# WHAT YOU SHOULD DO
From the entries that follow, extract each line holding the string "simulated".

# PROVIDED INFORMATION
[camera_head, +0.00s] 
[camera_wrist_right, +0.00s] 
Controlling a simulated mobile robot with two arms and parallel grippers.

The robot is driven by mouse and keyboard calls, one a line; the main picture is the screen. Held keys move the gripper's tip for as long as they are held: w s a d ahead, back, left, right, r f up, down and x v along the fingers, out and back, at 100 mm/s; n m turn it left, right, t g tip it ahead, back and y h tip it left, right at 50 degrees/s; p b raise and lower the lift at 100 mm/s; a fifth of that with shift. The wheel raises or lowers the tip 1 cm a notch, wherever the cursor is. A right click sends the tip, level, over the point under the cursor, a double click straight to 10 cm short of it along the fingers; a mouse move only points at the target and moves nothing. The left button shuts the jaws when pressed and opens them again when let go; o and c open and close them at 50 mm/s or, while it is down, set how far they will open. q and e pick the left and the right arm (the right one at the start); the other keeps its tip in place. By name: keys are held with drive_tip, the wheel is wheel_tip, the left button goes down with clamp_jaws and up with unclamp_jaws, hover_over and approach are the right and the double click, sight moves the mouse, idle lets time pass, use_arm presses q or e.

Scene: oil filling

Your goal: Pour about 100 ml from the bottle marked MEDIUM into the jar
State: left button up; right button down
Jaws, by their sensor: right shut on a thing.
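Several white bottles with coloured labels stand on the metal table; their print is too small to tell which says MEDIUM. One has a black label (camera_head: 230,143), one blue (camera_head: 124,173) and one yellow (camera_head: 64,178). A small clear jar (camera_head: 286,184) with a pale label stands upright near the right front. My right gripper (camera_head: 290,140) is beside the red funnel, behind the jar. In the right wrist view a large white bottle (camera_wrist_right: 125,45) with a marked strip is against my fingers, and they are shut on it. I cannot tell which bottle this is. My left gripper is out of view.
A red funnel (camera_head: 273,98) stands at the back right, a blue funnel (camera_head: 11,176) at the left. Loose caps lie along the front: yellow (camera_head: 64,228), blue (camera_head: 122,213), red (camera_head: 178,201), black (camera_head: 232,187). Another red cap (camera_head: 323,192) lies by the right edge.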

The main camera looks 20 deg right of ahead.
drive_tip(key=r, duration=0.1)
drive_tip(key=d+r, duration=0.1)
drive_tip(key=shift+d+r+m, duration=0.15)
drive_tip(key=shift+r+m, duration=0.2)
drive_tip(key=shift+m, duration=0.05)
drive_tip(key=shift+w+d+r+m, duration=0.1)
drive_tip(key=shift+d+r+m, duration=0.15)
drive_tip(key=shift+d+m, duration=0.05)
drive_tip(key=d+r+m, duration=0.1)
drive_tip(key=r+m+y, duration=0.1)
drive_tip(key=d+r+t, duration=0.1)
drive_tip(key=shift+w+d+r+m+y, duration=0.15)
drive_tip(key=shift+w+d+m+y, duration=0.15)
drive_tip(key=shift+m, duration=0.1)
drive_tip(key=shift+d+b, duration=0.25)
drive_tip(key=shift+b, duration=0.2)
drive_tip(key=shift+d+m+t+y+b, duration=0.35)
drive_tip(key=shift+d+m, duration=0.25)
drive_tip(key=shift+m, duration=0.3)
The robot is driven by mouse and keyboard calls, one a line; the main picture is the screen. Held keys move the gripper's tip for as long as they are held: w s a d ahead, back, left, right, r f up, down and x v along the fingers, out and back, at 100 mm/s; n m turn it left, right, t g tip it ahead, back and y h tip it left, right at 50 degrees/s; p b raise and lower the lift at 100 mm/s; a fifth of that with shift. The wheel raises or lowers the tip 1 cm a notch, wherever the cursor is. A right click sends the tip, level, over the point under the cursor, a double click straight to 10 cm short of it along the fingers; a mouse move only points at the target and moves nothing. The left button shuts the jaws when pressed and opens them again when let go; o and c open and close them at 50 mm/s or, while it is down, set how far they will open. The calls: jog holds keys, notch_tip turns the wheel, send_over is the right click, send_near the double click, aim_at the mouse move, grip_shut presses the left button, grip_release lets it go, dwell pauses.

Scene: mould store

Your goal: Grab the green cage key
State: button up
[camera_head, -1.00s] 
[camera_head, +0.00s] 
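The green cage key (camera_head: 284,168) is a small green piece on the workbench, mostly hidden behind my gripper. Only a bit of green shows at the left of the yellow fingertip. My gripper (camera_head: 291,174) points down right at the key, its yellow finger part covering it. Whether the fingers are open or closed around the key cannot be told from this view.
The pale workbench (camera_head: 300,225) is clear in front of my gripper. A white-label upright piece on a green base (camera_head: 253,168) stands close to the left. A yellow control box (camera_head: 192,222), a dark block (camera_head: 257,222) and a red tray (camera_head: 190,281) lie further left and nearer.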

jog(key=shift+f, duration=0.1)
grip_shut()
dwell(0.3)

...

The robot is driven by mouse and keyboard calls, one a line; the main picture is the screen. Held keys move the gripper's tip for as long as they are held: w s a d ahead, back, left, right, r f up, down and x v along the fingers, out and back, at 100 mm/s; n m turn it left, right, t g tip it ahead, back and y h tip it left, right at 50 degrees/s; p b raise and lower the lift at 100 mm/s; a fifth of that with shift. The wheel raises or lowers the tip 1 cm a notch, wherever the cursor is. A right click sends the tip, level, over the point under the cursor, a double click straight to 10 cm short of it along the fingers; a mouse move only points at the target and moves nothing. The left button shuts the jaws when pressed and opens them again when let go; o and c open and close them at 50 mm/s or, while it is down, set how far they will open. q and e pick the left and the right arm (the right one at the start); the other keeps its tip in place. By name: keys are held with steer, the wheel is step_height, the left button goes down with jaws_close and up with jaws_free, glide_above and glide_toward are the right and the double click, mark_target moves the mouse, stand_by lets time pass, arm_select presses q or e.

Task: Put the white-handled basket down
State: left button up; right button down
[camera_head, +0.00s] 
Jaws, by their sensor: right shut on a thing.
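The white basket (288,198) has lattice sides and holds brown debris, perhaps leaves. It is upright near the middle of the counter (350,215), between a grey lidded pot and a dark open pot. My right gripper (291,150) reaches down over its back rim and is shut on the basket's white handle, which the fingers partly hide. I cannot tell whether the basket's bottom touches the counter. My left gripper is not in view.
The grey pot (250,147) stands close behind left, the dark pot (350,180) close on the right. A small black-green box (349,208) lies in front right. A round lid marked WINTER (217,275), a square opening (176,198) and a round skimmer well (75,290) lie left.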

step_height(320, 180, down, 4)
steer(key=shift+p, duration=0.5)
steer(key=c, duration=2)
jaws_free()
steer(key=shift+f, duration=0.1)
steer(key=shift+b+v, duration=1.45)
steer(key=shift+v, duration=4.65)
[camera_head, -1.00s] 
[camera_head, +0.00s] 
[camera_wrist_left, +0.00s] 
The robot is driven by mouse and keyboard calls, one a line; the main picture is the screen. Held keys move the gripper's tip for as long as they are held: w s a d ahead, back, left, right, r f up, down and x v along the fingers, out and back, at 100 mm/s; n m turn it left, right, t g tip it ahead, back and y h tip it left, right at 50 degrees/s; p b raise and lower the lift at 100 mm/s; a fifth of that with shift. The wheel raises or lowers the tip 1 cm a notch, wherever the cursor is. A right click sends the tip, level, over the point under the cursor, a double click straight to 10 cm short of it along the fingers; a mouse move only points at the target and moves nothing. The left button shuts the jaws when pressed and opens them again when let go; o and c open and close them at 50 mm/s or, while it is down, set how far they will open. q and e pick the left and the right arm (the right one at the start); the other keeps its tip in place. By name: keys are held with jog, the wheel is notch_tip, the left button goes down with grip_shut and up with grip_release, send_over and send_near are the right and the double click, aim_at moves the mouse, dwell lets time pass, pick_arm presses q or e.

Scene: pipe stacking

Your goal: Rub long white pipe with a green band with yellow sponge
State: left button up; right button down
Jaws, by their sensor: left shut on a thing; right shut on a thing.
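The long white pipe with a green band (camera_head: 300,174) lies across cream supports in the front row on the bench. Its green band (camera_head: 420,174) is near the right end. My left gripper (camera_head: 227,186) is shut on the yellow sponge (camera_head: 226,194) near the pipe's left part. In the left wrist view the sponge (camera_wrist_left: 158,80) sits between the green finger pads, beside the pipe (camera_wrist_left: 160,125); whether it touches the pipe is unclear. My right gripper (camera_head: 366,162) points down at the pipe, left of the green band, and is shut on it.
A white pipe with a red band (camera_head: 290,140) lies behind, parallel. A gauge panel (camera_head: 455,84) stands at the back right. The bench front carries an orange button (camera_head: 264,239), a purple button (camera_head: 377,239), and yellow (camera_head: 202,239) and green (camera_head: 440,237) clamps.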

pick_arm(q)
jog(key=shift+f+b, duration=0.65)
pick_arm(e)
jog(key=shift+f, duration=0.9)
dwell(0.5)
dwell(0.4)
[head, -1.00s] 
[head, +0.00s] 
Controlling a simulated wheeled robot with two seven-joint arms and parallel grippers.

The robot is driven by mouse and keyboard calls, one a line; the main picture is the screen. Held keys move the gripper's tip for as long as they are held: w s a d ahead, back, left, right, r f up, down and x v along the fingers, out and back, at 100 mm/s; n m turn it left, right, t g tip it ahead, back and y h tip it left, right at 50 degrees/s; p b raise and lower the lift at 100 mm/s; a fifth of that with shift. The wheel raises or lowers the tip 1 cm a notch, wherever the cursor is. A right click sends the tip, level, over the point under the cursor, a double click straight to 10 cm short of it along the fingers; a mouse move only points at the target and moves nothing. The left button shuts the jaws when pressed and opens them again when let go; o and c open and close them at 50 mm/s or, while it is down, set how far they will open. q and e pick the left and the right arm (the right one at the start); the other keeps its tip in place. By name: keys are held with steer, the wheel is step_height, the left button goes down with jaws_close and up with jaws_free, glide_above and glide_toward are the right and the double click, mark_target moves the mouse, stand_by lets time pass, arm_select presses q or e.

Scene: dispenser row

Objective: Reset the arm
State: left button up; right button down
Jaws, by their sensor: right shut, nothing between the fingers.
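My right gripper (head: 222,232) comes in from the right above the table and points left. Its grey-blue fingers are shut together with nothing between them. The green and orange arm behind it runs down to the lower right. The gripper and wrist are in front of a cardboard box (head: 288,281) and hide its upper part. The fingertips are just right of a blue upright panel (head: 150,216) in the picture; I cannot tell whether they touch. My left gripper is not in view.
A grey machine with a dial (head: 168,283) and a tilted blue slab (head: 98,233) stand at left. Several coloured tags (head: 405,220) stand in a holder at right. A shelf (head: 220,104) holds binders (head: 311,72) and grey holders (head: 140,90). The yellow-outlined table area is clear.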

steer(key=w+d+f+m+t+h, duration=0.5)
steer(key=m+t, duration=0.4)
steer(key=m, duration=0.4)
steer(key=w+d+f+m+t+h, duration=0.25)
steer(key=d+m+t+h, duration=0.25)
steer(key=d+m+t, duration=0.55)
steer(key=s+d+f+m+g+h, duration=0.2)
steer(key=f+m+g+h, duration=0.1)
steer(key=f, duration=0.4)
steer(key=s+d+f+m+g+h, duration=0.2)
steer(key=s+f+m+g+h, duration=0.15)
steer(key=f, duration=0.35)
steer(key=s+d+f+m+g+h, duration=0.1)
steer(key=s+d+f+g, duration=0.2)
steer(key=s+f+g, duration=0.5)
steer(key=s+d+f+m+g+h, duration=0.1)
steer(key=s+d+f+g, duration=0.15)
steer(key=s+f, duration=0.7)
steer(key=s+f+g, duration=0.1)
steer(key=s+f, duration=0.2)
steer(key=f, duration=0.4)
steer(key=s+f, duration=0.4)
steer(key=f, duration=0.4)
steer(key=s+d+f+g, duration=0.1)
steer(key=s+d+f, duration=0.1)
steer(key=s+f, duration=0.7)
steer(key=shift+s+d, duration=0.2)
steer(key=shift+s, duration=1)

* * *

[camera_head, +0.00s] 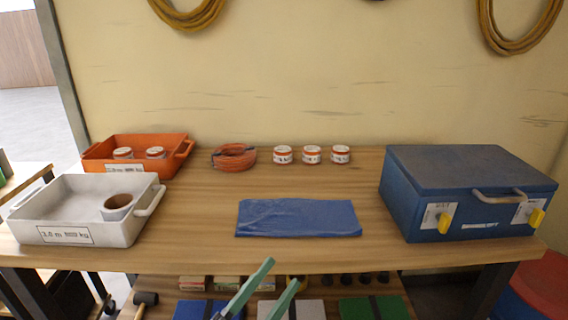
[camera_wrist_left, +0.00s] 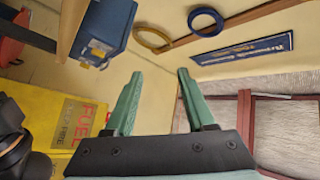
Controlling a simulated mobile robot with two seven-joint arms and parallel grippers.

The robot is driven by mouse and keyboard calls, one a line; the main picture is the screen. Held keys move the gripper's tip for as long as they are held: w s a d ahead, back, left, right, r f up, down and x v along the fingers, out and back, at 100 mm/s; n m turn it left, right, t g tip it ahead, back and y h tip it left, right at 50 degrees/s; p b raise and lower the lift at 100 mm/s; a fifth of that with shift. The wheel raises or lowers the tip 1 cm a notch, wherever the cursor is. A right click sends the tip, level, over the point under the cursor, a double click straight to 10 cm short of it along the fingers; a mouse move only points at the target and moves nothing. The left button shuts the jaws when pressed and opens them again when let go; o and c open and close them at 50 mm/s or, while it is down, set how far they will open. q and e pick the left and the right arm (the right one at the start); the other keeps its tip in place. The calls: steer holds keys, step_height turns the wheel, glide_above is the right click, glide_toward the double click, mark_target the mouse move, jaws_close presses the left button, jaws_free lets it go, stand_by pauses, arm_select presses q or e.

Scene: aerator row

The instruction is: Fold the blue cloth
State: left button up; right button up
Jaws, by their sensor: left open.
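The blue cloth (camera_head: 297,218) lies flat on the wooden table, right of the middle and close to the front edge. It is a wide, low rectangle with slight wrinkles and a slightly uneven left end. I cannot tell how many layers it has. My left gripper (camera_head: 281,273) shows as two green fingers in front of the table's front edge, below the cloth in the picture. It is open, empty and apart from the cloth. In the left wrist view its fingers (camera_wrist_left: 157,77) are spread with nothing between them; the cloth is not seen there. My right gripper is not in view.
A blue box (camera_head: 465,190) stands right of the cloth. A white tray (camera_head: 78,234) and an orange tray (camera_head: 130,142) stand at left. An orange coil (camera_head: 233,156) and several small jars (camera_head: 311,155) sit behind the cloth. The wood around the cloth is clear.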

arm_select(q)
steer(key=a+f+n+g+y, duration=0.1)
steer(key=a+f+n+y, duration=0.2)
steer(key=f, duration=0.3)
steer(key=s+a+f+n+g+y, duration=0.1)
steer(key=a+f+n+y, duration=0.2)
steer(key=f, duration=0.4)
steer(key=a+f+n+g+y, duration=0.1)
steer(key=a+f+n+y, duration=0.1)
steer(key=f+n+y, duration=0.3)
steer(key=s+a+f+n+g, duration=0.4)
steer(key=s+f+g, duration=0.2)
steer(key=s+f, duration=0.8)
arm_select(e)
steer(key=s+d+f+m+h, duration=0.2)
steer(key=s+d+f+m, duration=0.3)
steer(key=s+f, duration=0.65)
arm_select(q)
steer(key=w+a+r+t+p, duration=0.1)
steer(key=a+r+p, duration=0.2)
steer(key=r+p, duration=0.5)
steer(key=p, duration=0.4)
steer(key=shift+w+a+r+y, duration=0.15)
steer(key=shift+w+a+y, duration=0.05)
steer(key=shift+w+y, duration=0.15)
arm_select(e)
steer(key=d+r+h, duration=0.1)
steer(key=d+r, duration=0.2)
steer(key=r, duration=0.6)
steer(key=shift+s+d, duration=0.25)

# SOLUTION TO THE PROBLEM
Controlling a simulated mobile robot with two arms and parallel grippers.
Controlling a simulated wheeled robot with two seven-joint arms and parallel grippers.
Controlling a simulated mobile robot with two seven-joint arms and parallel grippers.

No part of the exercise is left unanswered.